Je reviens aux R. P. Capucins de Guingamp. L'histoire officielle de la fondation de cette maison est très-courte, et la voici telle qu'on la trouve écrite dans les registres des délibérations de la communauté de ville :

« Du 28 décembre 1614. Délibérans : M. le gouverneur, les vicaires, les juges de Guingamp, les maires, habitants. Sur la remontrance du sieur maire, que l'on avoit désiré un couvent de Pères Capucins en cette ville, que même plusieurs gentils-hommes voisins et notables bourgeois s'étoffent assemblés chez M. le Gouverneur à cet effet, et avoient donné charge audit sieur maire de le proposer à ladite assemblée : les habitants, ainsy que cy-dessus assemblés ont été unanimement d'avis, sous le bon plaisir de Madame de Mercœur, de faire humbles prières et supplications à Monsieur le Provincial de l'ordre de Messieurs les révérends pères Capucins et à Messieurs les révérends pères deffiniteurs du dit ordre, à ce qu'il leur plaise accorder aux dits un couvent et famille des dits religieux capucins ».

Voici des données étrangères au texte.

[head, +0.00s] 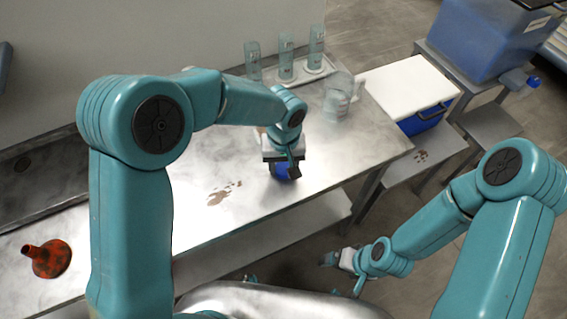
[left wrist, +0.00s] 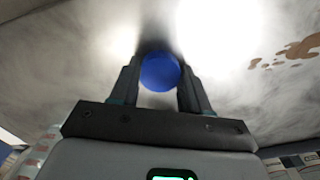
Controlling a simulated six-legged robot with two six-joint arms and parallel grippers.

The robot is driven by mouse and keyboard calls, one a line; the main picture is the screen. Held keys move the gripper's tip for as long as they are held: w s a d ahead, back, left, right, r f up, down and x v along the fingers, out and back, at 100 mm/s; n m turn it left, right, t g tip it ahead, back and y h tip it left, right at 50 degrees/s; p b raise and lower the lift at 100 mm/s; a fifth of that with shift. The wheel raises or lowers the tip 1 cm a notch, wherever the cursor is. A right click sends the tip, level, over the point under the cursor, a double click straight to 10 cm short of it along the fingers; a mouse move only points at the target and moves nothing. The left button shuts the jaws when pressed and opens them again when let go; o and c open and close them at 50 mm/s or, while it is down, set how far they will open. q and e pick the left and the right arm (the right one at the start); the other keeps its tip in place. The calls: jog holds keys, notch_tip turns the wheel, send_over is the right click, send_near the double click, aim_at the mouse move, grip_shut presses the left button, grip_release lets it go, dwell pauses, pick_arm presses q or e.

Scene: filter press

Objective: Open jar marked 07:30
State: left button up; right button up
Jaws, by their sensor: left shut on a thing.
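A blue round thing (head: 281,171), which looks like a jar's lid, is at the middle of the steel bench. In the left wrist view its round blue top (left wrist: 160,72) sits between the two fingers. My left gripper (head: 288,167) points down and is shut on it; the gripper hides most of it in the head view. No jar body and no 07:30 mark can be read. My right gripper (head: 333,260) hangs low beside the bench front, and its jaws are too small to judge.
Several clear cylinders stand on a white rack (head: 300,74) at the back, near a clear vessel (head: 340,92). An orange-red funnel (head: 48,259) lies at front left. Brown stains (head: 222,193) mark the bench (head: 235,165). A white-lidded blue cooler (head: 408,88) stands right.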

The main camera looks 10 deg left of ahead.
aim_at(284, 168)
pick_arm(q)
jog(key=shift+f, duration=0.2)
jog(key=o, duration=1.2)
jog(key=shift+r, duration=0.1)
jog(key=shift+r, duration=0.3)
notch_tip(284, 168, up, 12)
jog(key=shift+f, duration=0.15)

Si ce procès-verbal vous portait à penser que les religieux mendiants, appelés par des vœux unanimes, n'eurent qu'à se présenter aux portes et à entrer dans la maison où on semblait les souhaiter si ardemment, vous vous laisseriez, une fois de plus, induire en erreur par l'histoire officielle. Un petit manuscrit de 1675, dont je dois la connaissance à M. A. de Barthélemy, nous révèle ce qu'il y a de vrai sous les obséquieuses formules du registre municipal, et nous raconte en détail les épreuves que les révérends Capucins et les personnes pieuses qui les patronaient eurent à subir, avant de pouvoir établir une maison de l'ordre à Guingamp.

Les Capucins, introduits en Bretagne par le duc de Mercœur, y devinrent bientôt extrêmement populaires. Il y avait, du reste, bien des points de contact entre ces religieux et les populations bretonnes. Le mendiant, dans toute la Bretagne, est un être sacré ; à plus forte raison quand ce mendiant portait le froc et distribuait, en échange de l'aumône, les consolations de l'Evangile.

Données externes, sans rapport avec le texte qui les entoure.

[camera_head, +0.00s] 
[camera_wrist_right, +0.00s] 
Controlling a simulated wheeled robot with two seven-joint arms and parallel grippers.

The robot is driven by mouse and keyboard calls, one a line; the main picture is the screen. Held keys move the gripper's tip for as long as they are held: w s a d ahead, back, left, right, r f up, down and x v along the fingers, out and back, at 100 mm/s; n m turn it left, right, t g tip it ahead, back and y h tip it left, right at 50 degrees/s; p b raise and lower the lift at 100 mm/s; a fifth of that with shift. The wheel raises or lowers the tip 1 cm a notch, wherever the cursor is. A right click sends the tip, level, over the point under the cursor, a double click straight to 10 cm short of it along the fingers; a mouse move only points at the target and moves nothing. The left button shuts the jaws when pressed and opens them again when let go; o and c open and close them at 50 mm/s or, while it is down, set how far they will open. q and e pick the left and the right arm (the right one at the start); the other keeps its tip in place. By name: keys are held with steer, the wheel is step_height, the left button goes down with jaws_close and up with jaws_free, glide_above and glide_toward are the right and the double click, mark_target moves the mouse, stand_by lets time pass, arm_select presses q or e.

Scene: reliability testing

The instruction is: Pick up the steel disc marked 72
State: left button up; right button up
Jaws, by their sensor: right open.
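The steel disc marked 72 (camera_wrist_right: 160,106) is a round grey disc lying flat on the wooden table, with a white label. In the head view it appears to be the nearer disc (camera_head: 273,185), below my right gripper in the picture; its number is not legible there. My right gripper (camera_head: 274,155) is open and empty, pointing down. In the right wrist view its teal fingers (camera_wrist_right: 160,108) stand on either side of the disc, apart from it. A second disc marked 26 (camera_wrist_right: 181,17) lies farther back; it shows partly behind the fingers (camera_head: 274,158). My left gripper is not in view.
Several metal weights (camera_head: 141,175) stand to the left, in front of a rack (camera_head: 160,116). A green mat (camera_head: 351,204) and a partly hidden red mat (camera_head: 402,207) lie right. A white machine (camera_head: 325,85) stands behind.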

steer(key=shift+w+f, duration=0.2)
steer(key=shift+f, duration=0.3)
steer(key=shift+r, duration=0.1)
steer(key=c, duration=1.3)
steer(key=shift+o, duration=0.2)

Déjà plusieurs des villes voisines avaient des couvents de Capucins, et, depuis 1591, Guingamp avait perdu les Cordeliers, qui avaient quitté leur monastère de la Terre-Sainte, ruiné par le prince de Dombes, pour aller habiter Grâces. Deux personnes de piété conçurent alors le dessein de rendre à Guingamp les prêcheurs populaires qu'il n'avait plus, et de remplacer les Cordeliers par des Capucins. Il fallait d'abord trouver des patrons puissants pour l'œuvre projetée, car les deux bonnes âmes qui en avaient eu la pensée étaient incapables d'agir avec leurs seules ressources. On en parla à la vieille marquise de Locmaria, qui prit la chose avec chaleur ; puis à l'abbé de Bégard, messire Jean Fleuriot, qui résidait à Guingamp, et qui promit, si l'on voulait fonder le couvent en cet endroit, de concéder la chapelle de Saint-Léonard, qui dépendait du prieuré de Saint-Sauveur, dont il était titulaire, et d'aider en outre aux constructions pour une somme de trois cents livres. Ce premier feu ne tint pas. Je ne sais quel petit cousin de la marquise de Locmaria, seigneur de haute qualité, de belles manières et peu dévot, vint visiter la bonne dame. Celle-ci n'eut rien de plus pressé que de réclamer une aumône pour ses chers Capucins. Non-seulement le cousin refusa l'aumône, mais il fit si bien auprès de la marquise, qu'il la dégoûta complètement de ses premières idées, et qu'elle n'en voulut plus entendre parler. Cette défection découragea les associés, et il semblait que l'œuvre dût étre désormais abandonnée.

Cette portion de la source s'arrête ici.